Where the Texans have a canal, however, Richmond can
boast of a canal and a river. And not just any
old, muddy, slow-moving river. Lined with trees, spotted
with boulders and tiny islands, shot through with white
water, the James offers scenic vistas not found in any
other U.S. city.
The
Daniel Corporation is betting that Riverside on
the James can become a recognized entertainment center
even before the rest of the canal is developed. The
developer has tasked the Cordish Company, which played a
key role in revitalizing Baltimore ’s
inner harbor, with recruiting a number of “destination”
restaurants that can take full advantage of river views
and canal-side seating. Daniel Vice President Michael
Campbell sees the combination of housing, offices and
entertainment at a single site as an unbeatable
combination: “It’s the live-work-play concept that
everyone’s talking about.”
Riverside
is generating incredible enthusiasm, declares John
Woodward, the city’s director of economic development.
There’s a long waiting list for the condominium units,
even at $330 per square foot, an unprecedented price for
downtown residential. By demonstrating that the market
will support luxury, high-rise living, he adds, he
expects Riverside to stimulate the interest
of more residential projects in the heart of the
business district.
What’s
so exciting about downtown right now, says Woodward, is
how broad-based the revitalization is. The riverfront is
only one sector of activity. The Virginia Biotechnology
Research Park continues to expand on the northern edge
of downtown, while Virginia Commonwealth University is
laying the groundwork for its Monroe Park Campus, a
nearly $200 million project, on the eastern fringe. In
preparation for the 2007 Jamestown quadricentennial,
the Commonwealth of Virginia is
spending more than $100 million to renovate the state
Capitol and major state office buildings all around. The
U.S. Justice Department is building a new federal court
building, work is beginning on a state-of-the-art
performing arts center, and a new hotel, parking decks
and streetscapes are transforming the area around the
convention center.
Confidence
in downtown is so strong that the Richmond Braves
organization has lined up a developer to propose a new
baseball stadium to be financed by Community Development
Authority bonds. The stadium would anchor a complex of
four- to six-story apartment buildings, offices and
shops in a streetscaped environment. A core goal is to
meld the development with the smaller, historical
buildings of Shockoe Bottom and to preserve the easy
walkability of the entertainment district. “Ever been
to Europe ?” Braves General Manager Bruce
Baldwin asked a Richmond Times-Dispatch
Reporter. “Walk out of your apartment
and there’s shops on the street.”
The
proposal remains controversial. Many residents of nearby
Church Hill want to preserve the historic integrity of
the area and fret about such practicalities as glare
from stadium lights. But the Braves have engaged Global
Development, a Washington , D.C. ,
firm experienced in urban development, and stadium
backers are moving to address neighbors’ concerns.
If
the stadium deal gets approved, the 2000s may go down as
the greatest decade for Richmond ’s
downtown in the city’s history—the decade that
reversed a half century of fleeing residents and
decamping businesses. What economic developer John
Woodward finds so encouraging is the diversity of
funding sources. Development isn’t tied to the
business cycle but reflects an across-the-board
commitment to downtown on the part of state government,
city government, VCU, professional firms and the
philanthropic community. “The financing is coming from
different sources,” he says. “Some of it is private
money, some of it is owner-occupied financing, some of
it is tax-exempt bond financing. Some is philanthropic.
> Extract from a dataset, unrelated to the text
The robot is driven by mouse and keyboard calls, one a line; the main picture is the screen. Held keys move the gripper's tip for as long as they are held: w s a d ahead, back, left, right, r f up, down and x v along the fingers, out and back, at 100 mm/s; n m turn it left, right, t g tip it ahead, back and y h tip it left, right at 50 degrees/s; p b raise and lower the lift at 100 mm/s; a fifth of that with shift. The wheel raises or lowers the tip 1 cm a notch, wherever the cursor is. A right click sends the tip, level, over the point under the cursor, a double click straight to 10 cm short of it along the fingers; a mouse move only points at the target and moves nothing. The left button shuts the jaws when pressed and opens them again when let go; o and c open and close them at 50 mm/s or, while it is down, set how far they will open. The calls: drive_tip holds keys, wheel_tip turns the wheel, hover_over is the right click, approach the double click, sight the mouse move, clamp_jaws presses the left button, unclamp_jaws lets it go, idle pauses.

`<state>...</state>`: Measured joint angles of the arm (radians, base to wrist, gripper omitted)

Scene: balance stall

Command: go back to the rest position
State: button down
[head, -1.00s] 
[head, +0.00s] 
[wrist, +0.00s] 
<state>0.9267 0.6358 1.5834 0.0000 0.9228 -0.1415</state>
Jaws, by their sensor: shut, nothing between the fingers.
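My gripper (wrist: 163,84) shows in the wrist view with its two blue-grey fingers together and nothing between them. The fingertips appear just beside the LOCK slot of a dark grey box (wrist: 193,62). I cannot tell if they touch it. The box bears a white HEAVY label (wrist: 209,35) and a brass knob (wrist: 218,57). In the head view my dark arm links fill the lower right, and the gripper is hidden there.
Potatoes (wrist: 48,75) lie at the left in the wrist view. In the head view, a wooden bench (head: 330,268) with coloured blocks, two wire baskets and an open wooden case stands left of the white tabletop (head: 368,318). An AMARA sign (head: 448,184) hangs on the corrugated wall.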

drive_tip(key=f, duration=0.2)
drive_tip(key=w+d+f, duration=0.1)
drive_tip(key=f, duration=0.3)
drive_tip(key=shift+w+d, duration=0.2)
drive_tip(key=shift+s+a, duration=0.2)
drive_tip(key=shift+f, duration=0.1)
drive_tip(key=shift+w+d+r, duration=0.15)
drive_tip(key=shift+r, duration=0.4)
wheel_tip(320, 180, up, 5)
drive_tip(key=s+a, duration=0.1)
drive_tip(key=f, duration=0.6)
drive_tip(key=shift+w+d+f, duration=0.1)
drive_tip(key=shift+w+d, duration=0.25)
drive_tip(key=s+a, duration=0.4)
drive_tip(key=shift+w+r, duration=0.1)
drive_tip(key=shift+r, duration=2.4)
There’s federal, state and local money. I can’t
think of a time that we’ve seen this mixture of
product type and financing sources.”
The
building boom reflects a back-to-the-city movement built
on the changing demographics of the Richmond region.
With its grid streets and traditional neighborhoods, its
sidewalks and its pocket parks, the city is, in effect,
one giant mixed use development. The city also has
something that can’t be replicated in a green field in
the suburbs: history, architecture, vibrant cultural
institutions, in sum, a strong sense of place.
“The
appeal,” says Woodward, “is the urban lifestyle that
includes closer proximity to things… livability…
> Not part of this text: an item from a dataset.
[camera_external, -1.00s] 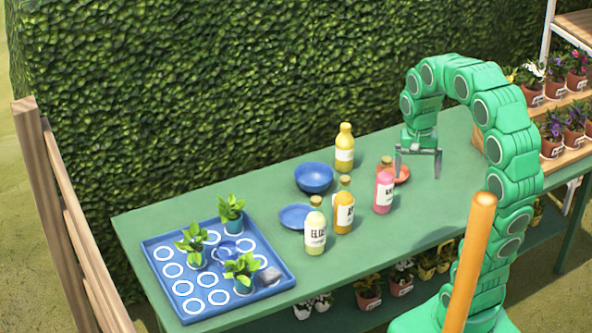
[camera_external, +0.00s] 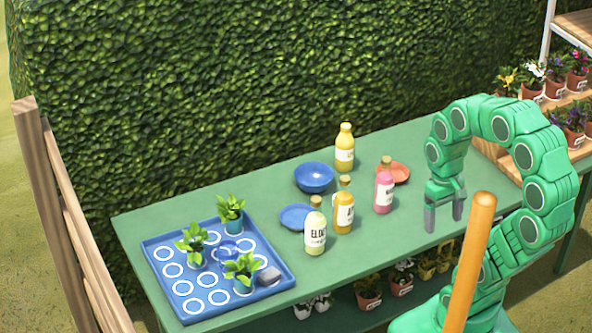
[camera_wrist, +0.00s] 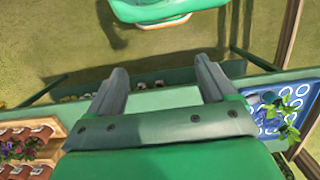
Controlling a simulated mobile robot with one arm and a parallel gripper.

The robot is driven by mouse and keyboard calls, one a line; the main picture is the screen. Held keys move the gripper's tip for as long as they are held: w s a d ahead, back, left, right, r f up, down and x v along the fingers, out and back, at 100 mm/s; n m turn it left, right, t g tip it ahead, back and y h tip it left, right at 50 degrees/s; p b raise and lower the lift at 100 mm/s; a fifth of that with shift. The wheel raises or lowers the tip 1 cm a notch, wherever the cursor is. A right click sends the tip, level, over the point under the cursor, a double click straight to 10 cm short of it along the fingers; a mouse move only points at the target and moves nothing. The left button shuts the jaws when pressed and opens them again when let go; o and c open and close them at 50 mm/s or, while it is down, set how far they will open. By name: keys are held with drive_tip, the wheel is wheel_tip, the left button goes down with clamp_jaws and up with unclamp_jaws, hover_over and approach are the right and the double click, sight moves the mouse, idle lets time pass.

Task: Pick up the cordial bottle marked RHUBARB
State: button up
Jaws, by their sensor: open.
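Four cordial bottles stand upright on the green table. The pink bottle (camera_external: 384,194) has a cork-coloured top and a white label too small to read. An orange bottle (camera_external: 344,207) has a label beginning with A. A pale green bottle (camera_external: 315,228) has a label beginning with ELD. A yellow bottle (camera_external: 345,150) stands farther back, its label unreadable. No RHUBARB lettering is legible. My gripper (camera_external: 443,222) is open and empty, pointing down near the table's front edge, right of and in front of the pink bottle. The wrist view shows its open fingers (camera_wrist: 161,75) and no bottle.
A blue bowl (camera_external: 314,177), a blue plate (camera_external: 294,216) and an orange-red dish (camera_external: 399,172) lie around the bottles. A blue tray (camera_external: 160,243) with potted plants is at the left. A wooden crate (camera_external: 489,152) stands at the right end.

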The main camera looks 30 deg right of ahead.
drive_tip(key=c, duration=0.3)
walkability… It’s easy to get out to restaurants,
nightclubs, art events and gallery walks. The common
denominator is people who don’t need to rush home to
their 2.3 children and Fido… who have time to tap into
the cultural offerings. They move to the city to avail
themselves of the opportunities here.”
The
Midopolis
Planners
in Henrico and Chesterfield counties face a
strategic dilemma. Singles and empty nesters are being
lured back into the city. Meanwhile, the most affluent
households with children are migrating to the urban
fringe where the bigger, newer houses outfitted with the
latest features--from granite-countered kitchens to home
theaters with SurroundSound--are being built. That
leaves vast swaths of aging suburb, just beyond the
Richmond city limits, where the houses are
literally half the size of the mansions being built
today, and the shopping centers are fraying from
neglect.
The
same challenge is facing aging suburbs across the
country, and county planners are adopting much the same
strategy as elsewhere: Encourage redevelopment. By
permitting developers to build at higher densities,
county planners hope to make it worthwhile for them to
tear down the old stuff and start from scratch.
That’s
literally what’s happening to the Cloverleaf Mall in
Chesterfield County , one of
the region’s oldest shopping malls. Set in a corridor
of strip development, the ’60s-era mall lost its
luster as affluent residents moved farther out
Midlothian Turnpike and patronized the newer, more
attractive shopping centers. Now the property is old,
worn out and deserted.
The
county has purchased the mall and selected a company to
partner in redeveloping the property as a mixed-use
project. Director of Planning Kirk Turner expects the
property will combine some light retail along Midlothian
, some office space and some high-density
residential. The location right off the Chippenham
Parkway , one of Southside’s major
thoroughfares and close to the urban core, will provide
superb transportation access. The project looks like a
hit even before work has begun. “We have some major
players interested in office space,” Turner says. “We’ve
already seen an increase in property values along the
corridor.”
On
the other side of the river, Henrico County
is working proactively to make sure that Innsbrook,
the region’s largest office park, doesn’t go the way
of Cloverleaf Mall. Innsbrook still has the reputation
as a premier business location, but it’s largely built
out, traffic congestion is terrible, and West Creek,
only a few miles down the Interstate, offers abundant
space and premium transportation access.
Markel
Corporation, a successful specialty insurance company,
faced a tough decision not long ago on whether to stay
in Innsbrook or move to West Creek. Paul Kreckman, the
Richmond regional manager for Highwood
Properties, persuaded the company to stay. His proposal:
Join Highwoods in a partnership to redevelop Markel’s
property as a mixed-use project – the first such
project in Innsbrook. Plans call for converting parking
lots and woods into a complex with 344 townhouse and
condominium units, additional offices, two parking decks
and street-level retail, all focused on a boulevard
ending at a piazza. The idea is to create a mix of local
services and amenities – from dry cleaners to
restaurants – in a walkable, “village center”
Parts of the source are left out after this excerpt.